> [STATED TASK] Where does the string "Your" appear in the records? Copy every line that contains it.

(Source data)
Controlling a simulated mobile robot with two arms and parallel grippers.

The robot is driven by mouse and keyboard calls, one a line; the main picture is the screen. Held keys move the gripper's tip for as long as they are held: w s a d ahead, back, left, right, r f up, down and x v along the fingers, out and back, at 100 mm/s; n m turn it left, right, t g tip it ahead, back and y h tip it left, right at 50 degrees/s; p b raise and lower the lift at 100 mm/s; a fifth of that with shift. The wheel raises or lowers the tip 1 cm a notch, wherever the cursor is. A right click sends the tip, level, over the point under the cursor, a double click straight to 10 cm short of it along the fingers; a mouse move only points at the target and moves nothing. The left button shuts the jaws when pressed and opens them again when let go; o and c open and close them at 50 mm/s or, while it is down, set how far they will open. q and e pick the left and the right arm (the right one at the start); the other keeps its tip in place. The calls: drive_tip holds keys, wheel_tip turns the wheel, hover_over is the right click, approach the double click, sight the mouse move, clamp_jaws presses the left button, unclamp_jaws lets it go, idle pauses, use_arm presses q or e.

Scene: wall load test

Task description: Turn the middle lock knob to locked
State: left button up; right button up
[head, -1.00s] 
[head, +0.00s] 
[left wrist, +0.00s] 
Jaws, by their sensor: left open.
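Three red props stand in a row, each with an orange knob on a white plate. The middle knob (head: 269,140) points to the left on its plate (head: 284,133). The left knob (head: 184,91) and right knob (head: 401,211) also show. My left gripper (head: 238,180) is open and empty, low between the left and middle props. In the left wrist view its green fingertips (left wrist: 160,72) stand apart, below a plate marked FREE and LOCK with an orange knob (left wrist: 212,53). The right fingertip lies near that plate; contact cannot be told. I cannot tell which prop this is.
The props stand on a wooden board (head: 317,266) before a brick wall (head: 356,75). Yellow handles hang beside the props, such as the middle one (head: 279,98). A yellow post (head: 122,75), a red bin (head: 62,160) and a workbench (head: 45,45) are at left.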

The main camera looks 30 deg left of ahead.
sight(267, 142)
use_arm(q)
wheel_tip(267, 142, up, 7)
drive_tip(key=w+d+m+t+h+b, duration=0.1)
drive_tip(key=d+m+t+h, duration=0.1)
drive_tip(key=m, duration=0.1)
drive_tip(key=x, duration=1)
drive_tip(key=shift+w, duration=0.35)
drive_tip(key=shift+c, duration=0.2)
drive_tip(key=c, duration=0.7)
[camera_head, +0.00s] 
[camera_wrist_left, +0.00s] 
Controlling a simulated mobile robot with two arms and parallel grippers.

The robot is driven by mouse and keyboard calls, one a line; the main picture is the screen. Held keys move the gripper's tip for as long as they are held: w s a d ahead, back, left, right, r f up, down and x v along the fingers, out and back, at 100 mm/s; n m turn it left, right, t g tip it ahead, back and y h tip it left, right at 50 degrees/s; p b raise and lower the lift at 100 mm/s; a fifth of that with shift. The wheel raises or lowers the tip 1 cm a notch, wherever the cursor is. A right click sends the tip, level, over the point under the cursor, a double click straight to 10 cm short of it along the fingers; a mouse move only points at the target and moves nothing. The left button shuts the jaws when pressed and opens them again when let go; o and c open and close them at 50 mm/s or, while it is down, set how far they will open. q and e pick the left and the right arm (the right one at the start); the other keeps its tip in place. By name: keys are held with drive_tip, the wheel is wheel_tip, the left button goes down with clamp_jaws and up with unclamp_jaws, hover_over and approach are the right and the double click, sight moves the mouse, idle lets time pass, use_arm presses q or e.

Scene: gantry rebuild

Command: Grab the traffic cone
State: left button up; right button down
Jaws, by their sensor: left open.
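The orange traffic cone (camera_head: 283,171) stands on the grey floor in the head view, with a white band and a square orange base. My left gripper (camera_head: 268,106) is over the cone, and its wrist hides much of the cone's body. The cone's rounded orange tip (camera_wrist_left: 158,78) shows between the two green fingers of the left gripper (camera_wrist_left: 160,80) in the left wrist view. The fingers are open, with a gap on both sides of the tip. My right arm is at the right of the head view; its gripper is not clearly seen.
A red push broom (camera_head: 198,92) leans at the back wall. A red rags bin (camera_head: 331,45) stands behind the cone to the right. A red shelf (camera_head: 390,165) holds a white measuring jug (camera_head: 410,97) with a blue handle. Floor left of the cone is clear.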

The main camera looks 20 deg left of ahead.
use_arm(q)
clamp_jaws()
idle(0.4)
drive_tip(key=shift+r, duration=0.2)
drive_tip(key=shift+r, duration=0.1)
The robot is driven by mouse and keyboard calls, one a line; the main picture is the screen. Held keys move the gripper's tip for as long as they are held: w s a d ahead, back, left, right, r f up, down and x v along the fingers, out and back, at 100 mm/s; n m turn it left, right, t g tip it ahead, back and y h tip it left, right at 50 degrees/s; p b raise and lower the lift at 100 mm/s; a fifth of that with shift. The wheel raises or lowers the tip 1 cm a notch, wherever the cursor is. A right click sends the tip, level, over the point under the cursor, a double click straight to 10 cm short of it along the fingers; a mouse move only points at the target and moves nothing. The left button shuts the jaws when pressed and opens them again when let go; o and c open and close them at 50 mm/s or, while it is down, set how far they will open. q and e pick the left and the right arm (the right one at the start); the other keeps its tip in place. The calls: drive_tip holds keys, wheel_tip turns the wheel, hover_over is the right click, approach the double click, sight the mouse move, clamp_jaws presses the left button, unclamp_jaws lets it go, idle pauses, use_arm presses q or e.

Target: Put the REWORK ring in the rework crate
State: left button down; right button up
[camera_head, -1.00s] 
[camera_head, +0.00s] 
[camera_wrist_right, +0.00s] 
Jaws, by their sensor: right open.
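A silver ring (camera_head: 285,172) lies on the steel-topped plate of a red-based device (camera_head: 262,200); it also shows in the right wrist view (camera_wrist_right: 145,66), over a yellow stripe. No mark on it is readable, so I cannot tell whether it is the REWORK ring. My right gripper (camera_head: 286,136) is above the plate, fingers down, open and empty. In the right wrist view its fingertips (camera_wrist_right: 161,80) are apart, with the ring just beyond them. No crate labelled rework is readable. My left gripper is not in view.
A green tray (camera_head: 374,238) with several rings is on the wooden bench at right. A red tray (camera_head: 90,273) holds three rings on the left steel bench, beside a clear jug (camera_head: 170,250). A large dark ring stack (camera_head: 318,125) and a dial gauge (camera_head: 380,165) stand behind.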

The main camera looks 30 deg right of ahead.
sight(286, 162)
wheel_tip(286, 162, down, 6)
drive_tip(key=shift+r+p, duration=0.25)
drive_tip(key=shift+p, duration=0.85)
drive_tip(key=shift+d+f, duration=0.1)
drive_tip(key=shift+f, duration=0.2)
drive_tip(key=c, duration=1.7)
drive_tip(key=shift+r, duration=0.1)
---
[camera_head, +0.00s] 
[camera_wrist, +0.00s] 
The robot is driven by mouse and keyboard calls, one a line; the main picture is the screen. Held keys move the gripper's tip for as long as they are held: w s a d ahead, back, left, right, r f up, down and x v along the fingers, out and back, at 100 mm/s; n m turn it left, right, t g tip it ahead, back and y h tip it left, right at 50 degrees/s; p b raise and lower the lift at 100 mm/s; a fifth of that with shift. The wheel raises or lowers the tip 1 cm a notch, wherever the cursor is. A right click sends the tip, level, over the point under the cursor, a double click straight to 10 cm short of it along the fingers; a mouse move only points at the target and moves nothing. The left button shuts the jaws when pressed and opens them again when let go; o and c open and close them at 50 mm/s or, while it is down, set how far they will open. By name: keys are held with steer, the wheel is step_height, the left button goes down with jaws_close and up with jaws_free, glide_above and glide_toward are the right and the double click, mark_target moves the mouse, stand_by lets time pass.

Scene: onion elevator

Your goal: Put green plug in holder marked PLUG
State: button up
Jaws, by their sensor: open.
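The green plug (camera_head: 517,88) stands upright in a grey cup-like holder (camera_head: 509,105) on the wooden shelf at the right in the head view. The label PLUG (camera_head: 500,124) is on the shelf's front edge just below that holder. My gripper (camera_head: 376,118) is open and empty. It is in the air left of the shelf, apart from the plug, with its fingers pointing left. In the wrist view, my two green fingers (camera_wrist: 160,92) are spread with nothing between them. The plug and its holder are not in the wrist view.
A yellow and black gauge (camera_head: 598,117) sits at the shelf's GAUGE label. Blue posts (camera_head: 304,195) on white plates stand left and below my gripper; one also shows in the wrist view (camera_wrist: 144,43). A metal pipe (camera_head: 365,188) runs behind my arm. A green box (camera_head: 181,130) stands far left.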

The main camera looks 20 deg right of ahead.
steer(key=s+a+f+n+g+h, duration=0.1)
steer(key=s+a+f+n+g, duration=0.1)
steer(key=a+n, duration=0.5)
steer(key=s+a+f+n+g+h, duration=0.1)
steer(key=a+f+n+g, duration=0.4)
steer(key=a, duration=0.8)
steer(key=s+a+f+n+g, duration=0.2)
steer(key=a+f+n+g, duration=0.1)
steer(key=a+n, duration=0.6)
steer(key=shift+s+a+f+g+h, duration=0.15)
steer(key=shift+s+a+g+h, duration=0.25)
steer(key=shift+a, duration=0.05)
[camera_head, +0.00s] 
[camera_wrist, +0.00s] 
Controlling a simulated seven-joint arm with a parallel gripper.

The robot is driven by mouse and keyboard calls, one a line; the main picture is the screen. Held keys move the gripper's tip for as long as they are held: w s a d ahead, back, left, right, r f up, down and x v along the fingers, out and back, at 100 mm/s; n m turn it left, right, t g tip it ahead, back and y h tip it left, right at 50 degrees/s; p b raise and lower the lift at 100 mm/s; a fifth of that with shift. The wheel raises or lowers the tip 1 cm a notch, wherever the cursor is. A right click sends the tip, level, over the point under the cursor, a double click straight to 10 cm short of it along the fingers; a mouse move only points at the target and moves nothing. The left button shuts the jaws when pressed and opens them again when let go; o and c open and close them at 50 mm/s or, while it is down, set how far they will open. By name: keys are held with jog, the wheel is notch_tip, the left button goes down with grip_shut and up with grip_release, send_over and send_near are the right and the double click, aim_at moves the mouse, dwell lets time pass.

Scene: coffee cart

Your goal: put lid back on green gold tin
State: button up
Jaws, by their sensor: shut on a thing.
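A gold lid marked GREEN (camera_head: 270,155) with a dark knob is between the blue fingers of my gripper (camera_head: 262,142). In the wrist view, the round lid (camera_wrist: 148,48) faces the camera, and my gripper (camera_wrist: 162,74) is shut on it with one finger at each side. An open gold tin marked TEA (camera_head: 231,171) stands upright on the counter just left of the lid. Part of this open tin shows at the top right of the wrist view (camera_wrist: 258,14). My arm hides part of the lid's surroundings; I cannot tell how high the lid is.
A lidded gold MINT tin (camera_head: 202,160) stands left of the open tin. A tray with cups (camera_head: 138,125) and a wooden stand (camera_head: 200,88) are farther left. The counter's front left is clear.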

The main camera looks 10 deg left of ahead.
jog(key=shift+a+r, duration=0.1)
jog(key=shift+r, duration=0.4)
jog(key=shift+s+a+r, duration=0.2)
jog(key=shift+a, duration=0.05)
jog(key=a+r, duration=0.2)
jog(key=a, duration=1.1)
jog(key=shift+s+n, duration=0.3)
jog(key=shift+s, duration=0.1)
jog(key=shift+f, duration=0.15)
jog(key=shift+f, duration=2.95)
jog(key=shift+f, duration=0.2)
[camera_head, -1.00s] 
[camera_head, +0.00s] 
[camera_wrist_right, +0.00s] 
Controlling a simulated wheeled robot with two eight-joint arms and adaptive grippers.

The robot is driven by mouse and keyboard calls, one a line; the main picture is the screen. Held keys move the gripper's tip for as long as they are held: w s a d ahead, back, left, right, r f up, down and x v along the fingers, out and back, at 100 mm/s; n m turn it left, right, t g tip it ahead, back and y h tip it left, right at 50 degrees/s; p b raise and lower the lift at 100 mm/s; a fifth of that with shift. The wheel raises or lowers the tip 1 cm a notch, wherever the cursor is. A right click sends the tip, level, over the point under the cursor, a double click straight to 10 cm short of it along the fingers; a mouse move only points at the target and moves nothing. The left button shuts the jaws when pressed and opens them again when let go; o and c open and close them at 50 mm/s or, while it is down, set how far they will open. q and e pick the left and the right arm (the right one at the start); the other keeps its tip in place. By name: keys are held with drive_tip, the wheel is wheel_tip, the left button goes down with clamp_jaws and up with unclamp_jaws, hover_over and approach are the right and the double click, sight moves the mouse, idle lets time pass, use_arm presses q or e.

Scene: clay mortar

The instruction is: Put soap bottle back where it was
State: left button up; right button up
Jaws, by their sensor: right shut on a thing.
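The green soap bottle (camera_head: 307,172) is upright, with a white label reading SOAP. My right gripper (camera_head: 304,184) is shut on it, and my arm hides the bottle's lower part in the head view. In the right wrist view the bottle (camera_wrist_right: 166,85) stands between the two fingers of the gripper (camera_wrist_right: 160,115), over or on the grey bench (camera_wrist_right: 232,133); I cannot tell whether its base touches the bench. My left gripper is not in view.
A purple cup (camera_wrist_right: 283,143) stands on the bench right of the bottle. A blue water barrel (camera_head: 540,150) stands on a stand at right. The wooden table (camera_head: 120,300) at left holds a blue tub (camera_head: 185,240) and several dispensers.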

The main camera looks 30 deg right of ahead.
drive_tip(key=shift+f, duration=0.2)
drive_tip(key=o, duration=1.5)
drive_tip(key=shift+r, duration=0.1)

> [SOLUTION TO THE EXERCISE]
Your goal: Put green plug in holder marked PLUG
Your goal: put lid back on green gold tin

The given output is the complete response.